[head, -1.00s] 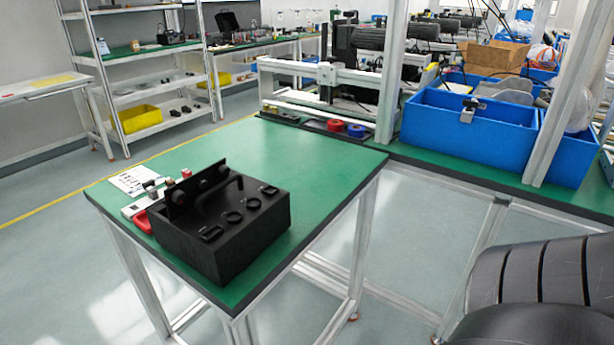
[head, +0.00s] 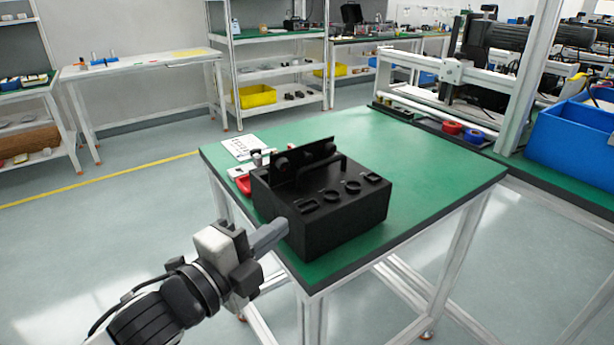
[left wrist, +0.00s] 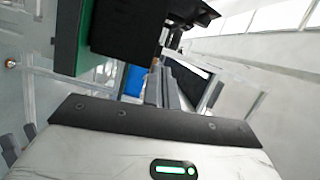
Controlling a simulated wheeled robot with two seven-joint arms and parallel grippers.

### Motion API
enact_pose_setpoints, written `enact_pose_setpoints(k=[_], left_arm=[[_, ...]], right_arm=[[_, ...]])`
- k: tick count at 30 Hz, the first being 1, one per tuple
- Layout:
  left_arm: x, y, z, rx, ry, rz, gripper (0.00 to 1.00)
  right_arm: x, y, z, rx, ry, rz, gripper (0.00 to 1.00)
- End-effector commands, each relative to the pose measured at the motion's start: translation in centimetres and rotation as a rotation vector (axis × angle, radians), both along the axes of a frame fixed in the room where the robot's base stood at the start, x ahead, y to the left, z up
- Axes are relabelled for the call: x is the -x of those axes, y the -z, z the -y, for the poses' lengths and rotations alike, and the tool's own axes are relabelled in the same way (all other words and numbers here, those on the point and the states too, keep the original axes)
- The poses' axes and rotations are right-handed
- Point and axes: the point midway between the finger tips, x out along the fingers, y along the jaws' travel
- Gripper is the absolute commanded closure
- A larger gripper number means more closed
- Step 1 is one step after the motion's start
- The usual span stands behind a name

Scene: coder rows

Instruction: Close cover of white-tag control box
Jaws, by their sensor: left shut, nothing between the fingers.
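The black control box (head: 345,218) sits on the green table (head: 440,150) near its front left edge. Its cover (head: 302,160) stands raised at the back left of the top, with a handle-like bar beside it. No white tag can be made out on the side I see. My left gripper (head: 280,232) is shut and empty, its fingertips close to the box's left front side; I cannot tell whether they touch. My right gripper is not in view.
A printed sheet (head: 242,147) and a red item (head: 244,184) lie beside the box at its left. Red and blue rolls (head: 452,128) sit in a tray at the back right. The table's right half is clear. A blue bin (head: 575,135) stands far right.

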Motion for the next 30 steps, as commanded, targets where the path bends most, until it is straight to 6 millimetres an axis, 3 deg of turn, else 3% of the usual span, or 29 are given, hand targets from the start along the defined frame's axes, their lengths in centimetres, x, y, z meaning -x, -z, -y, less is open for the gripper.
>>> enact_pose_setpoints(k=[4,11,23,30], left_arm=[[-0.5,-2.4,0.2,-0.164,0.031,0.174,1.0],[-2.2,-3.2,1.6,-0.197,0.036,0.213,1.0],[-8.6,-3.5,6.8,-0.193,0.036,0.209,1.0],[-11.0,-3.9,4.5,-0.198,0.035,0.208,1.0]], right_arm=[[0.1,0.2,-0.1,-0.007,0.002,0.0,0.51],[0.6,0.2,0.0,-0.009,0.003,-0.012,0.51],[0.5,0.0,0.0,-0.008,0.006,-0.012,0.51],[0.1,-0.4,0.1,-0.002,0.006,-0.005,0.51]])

* [Given exercise]: The data above should be repeated exactly, minus any pictures.

* [Written answer]:
[head, -1.00s] 
[head, +0.00s] 
[left wrist, +0.00s] 
Controlling a simulated wheeled robot with two seven-joint arms and parallel grippers.

### Motion API
enact_pose_setpoints, written `enact_pose_setpoints(k=[_], left_arm=[[_, ...]], right_arm=[[_, ...]])`
- k: tick count at 30 Hz, the first being 1, one per tuple
- Layout:
  left_arm: x, y, z, rx, ry, rz, gripper (0.00 to 1.00)
  right_arm: x, y, z, rx, ry, rz, gripper (0.00 to 1.00)
- End-effector commands, each relative to the pose measured at the motion's start: translation in centimetres and rotation as a rotation vector (axis × angle, radians), both along the axes of a frame fixed in the room where the robot's base stood at the start, x ahead, y to the left, z up
- Axes are relabelled for the call: x is the -x of those axes, y the -z, z the -y, for the poses' lengths and rotations alike, and the tool's own axes are relabelled in the same way (all other words and numbers here, those on the point and the states too, keep the original axes)
- The poses' axes and rotations are right-handed
- Point and axes: the point midway between the finger tips, x out along the fingers, y along the jaws' travel
- Gripper is the absolute commanded closure
- A larger gripper number means more closed
- Step 1 is one step after the motion's start
- The usual span stands behind a name

Scene: coder rows

Instruction: Close cover of white-tag control box
Jaws, by their sensor: left shut, nothing between the fingers.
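The black control box (head: 345,218) sits on the green table (head: 440,150) near its front left edge. Its cover (head: 302,160) stands raised at the back left of the top, with a handle-like bar beside it. No white tag can be made out on the side I see. My left gripper (head: 280,232) is shut and empty, its fingertips close to the box's left front side; I cannot tell whether they touch. My right gripper is not in view.
A printed sheet (head: 242,147) and a red item (head: 244,184) lie beside the box at its left. Red and blue rolls (head: 452,128) sit in a tray at the back right. The table's right half is clear. A blue bin (head: 575,135) stands far right.

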Motion for the next 30 steps, as commanded, targets where the path bends most, until it is straight to 6 millimetres an axis, 3 deg of turn, else 3% of the usual span, or 29 are given, hand targets from the start along the defined frame's axes, their lengths in centimetres, x, y, z meaning -x, -z, -y, less is open for the gripper.
>>> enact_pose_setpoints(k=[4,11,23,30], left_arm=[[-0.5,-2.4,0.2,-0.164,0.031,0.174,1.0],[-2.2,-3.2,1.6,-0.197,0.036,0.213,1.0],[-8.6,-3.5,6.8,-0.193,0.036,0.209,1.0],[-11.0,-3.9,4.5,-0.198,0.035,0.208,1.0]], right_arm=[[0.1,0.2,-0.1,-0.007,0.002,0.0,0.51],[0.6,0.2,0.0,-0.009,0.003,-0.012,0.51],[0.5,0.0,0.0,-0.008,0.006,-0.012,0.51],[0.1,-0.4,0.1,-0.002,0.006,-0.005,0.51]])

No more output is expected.